CNN host Brian Stelter used to oppose questions about the health of politicians when the politician was named Hillary Clinton, but he’s been on a tear about Trump’s mental health since at least February, more so recently, making claims of not being comfortable slightly hard to buy:
The Yale psychiatrist everyone is promoting is quoted in a Vox interview saying people should “contain” Trump against his will, force him to undergo an evaluation, and have him declared unfit, adding “many lawyer groups have actually volunteered, on their own, to file for a court paper to ensure that the security staff will cooperate with us. But we have declined, since this will really look like a coup…”
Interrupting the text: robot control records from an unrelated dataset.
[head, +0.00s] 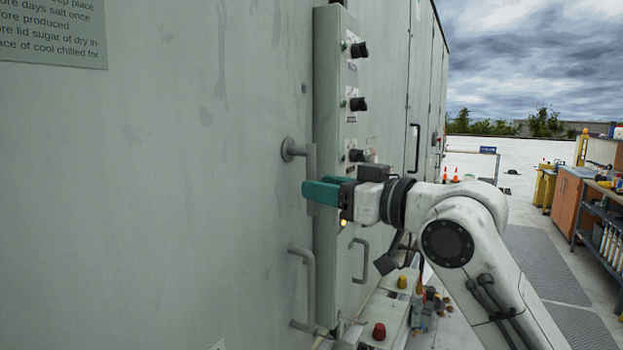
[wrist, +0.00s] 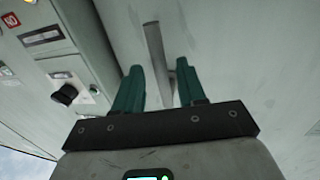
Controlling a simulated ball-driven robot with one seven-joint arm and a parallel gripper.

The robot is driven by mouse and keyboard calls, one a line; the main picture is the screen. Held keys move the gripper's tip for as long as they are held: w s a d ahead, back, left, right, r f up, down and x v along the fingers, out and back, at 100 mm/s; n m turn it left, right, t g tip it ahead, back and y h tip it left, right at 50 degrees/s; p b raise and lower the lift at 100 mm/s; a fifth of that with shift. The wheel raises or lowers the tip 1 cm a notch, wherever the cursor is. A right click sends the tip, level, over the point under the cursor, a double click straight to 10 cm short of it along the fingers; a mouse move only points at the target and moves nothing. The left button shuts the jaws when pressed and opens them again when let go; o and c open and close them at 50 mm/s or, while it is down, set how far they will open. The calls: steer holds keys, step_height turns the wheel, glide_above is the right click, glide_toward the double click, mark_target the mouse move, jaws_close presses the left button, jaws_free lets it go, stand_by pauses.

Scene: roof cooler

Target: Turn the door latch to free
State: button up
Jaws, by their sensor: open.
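The door latch (head: 312,165) is a grey lever on a round pivot, mounted on the pale green door (head: 200,180). Its arm hangs straight down from the pivot in the head view. My gripper (head: 312,192) has teal fingers and is at the lower part of the lever, hiding some of it. In the wrist view, my gripper (wrist: 158,70) is open, with the latch lever (wrist: 155,45) showing between its two fingers. Nothing is clamped. I cannot tell whether either finger touches the lever.
A fixed grey pull handle (head: 306,290) is on the door below the latch. A control panel (head: 333,100) with black knobs stands out close to the right. Beyond it are a second handle (head: 361,260) and a workbench (head: 590,190). Open roof floor lies at the right.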

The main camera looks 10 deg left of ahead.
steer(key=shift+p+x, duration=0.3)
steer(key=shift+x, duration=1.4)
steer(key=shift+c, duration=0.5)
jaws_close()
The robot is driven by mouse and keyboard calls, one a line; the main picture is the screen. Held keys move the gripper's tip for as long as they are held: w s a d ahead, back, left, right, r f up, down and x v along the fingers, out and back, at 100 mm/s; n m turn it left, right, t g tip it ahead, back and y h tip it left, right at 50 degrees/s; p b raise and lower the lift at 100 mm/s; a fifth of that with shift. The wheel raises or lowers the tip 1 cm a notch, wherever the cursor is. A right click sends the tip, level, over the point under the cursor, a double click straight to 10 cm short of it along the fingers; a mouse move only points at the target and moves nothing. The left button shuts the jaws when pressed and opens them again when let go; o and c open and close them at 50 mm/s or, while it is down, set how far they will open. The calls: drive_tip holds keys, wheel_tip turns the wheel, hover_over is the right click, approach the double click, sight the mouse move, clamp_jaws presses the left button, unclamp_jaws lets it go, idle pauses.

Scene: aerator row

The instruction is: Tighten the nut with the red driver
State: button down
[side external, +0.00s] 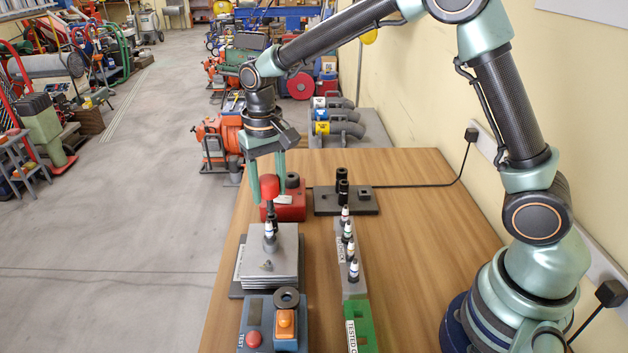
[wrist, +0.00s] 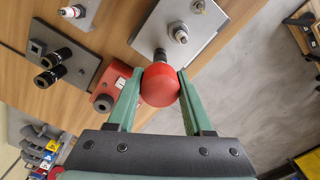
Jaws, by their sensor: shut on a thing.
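My gripper (side external: 268,190) is shut on the red driver's round red handle (side external: 269,186), one finger on each side. The handle also shows between the fingers in the wrist view (wrist: 160,85). A dark shaft runs down from the handle toward a pale-tipped fitting (side external: 269,229) on the stacked grey plates (side external: 284,262). In the wrist view a metal fitting (wrist: 180,35) stands on the plate just past the handle. A smaller fitting (side external: 266,265) sits nearer the plate's front. I cannot tell which part is the nut, or whether the driver touches it.
A red box (side external: 292,208) is behind the plates. A dark base (side external: 325,203) with black sockets stands back right. Several pale-tipped fittings (side external: 349,249) line a grey rack. A test box (side external: 255,312) and green box (side external: 360,325) are in front.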

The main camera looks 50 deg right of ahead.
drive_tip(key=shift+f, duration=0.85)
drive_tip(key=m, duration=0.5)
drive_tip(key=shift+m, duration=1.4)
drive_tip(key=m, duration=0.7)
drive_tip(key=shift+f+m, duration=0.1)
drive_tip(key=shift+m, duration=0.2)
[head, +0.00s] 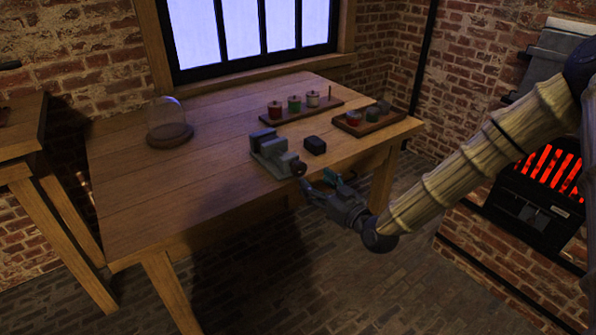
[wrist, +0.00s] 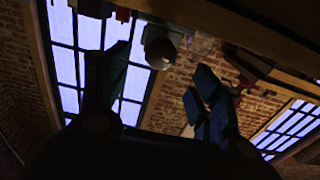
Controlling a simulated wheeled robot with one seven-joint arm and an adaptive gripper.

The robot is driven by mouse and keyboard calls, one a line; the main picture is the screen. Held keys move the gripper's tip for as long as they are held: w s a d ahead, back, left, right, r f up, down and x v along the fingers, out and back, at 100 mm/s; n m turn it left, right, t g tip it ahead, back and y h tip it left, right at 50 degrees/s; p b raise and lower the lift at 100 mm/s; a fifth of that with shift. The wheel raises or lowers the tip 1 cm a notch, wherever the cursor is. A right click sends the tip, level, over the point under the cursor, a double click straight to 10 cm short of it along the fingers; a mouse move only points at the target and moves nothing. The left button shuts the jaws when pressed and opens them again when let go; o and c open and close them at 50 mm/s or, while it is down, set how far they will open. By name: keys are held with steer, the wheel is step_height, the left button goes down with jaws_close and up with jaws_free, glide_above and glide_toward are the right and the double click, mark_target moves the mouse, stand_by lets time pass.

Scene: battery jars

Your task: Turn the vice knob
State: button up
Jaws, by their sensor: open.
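The grey vice (head: 275,153) stands at the front edge of the wooden table in the head view. Its dark round knob (head: 299,168) sticks out from the front end, past the table edge. My gripper (head: 318,182) is just in front of the knob, coming from the lower right. In the wrist view, the fingers of my gripper (wrist: 155,90) are spread apart with teal pads. A round ball-like end, which looks like the knob (wrist: 160,53), shows between and beyond them. I cannot tell whether a finger touches it.
A small black block (head: 315,145) lies right of the vice. Several coloured jars stand on a wooden rack (head: 330,107) behind it. A glass dome (head: 167,116) stands at the back left. The table's front left is clear.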

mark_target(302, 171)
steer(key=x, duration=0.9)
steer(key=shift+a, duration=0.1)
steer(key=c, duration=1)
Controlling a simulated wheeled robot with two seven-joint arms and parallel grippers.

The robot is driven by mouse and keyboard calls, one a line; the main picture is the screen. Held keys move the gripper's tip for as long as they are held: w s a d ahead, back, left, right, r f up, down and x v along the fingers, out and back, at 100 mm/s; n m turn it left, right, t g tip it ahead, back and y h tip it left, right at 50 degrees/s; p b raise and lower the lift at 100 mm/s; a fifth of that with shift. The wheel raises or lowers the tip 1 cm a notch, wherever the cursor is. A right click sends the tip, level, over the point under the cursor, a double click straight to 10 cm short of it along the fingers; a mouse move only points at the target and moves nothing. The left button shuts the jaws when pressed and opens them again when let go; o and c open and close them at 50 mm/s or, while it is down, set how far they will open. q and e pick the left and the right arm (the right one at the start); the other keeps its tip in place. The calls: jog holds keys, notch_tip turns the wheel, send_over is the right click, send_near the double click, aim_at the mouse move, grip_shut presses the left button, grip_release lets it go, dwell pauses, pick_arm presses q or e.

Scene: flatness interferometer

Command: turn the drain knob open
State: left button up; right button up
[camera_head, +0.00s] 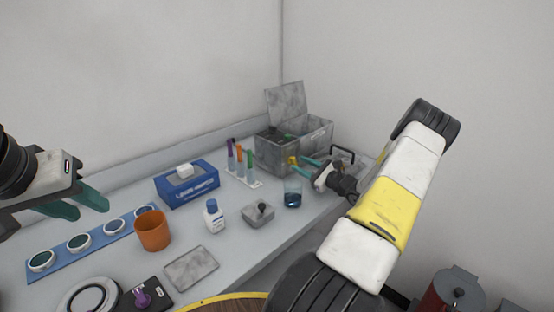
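A grey, clear-walled box (265,154) with its lid raised stands at the back of the bench. A small yellow knob (292,160), which looks like the drain knob, sits on its front side near the lower right. My right gripper (303,168) reaches in from the right, with its teal fingers spread apart and their tips close to the knob. I cannot tell whether they touch it. My left gripper (82,203) is open and empty, above the left part of the bench, far from the box.
A beaker of dark liquid (293,194) stands just below my right gripper. A rack of coloured tubes (243,178) is left of the box. A blue wipes box (188,184), white bottle (213,217), orange cup (153,231) and grey plate (190,268) occupy the bench further left.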

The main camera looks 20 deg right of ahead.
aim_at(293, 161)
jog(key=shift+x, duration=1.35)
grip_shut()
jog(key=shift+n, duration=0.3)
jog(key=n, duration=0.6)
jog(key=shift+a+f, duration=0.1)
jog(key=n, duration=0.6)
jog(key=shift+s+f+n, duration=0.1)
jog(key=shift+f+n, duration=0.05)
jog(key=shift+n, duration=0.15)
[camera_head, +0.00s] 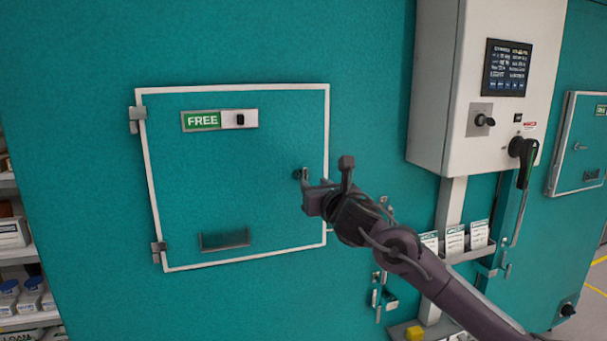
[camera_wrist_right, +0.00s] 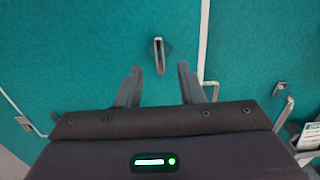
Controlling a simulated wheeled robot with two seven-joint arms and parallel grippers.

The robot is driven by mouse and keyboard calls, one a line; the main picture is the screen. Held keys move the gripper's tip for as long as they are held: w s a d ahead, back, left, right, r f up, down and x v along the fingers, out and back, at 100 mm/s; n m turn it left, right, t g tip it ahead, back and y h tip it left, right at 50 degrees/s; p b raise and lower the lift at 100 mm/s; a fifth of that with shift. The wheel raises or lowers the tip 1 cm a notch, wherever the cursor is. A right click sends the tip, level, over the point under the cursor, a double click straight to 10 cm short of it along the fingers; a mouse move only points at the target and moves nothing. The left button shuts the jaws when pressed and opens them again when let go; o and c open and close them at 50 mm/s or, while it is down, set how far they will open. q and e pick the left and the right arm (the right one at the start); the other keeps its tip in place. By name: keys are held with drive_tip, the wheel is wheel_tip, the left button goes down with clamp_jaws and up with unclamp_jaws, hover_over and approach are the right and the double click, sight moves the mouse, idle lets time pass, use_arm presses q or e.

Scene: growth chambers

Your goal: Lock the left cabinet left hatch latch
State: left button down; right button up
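The left hatch (camera_head: 240,180) is a teal door with a pale frame, closed flush in the teal cabinet wall. Its label plate (camera_head: 220,120) reads FREE in green. The latch handle (camera_head: 304,174) is a small metal lever near the door's right edge, partly beside my gripper in the head view. In the right wrist view the latch handle (camera_wrist_right: 160,55) hangs vertically, just beyond the fingers. My right gripper (camera_wrist_right: 158,85) is open and empty, its two fingers apart and pointing at the latch; in the head view the right gripper (camera_head: 326,178) is beside the latch. My left gripper is not in view.
A white control box (camera_head: 490,90) with a screen and a black handle (camera_head: 524,160) juts out at the right. Document holders (camera_head: 455,243) hang below it. Another hatch (camera_head: 580,145) is at far right. Shelves with bottles (camera_head: 25,295) stand at the left edge.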

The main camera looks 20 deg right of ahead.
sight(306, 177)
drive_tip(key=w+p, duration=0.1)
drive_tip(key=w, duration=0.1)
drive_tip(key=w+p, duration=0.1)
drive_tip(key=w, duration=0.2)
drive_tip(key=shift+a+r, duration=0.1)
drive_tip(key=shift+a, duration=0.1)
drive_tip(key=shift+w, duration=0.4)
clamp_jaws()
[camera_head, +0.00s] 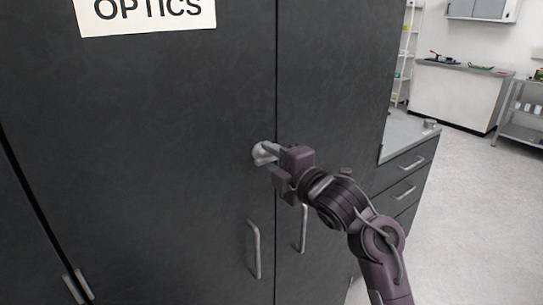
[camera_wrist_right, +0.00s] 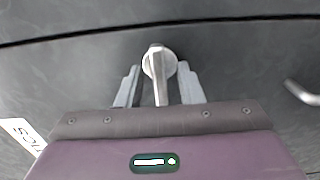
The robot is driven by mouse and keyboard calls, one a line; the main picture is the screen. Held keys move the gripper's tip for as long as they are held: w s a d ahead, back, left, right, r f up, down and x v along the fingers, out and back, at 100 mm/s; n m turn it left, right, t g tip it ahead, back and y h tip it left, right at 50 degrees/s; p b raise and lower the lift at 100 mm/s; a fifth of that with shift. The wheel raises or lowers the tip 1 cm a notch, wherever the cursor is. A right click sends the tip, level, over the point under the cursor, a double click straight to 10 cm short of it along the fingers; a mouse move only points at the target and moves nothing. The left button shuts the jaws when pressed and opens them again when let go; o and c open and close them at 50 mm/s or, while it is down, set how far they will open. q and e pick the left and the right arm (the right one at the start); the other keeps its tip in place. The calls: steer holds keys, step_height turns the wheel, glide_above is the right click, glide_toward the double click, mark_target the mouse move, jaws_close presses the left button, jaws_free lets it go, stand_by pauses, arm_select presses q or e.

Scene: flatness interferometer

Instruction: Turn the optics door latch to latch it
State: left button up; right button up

Yes, removing a president by force tends to look like a coup. Nevertheless, CNN and other media outlets are mainstreaming this conspiracy plot. Here’s The Atlantic getting in on the action:
Trump is unlike any previous president of the United States. Voters knew this when they chose him over Hillary Clinton. And there is nothing about Trump now that suggests his mental state is any different or worse or dangerous than when voters elected him, or when they first encountered him on gossip pages and in reality television decades ago.
To suggest otherwise is to undermine the democratic election of presidents, and to do so would be far more damaging to the country than anything Trump’s actually done. It is particularly noteworthy that members of an elite are calling for his ouster when Trump’s election was partly in response to anger at mismanagement by members of the media and political establishment.
Talk of mental health and a 25th Amendment removal, “by force if necessary,” is talk of a coup, just as it was in the TV show “24.” Responsible parties should consider how this is perceived by the part of the electorate they rarely speak to and cease.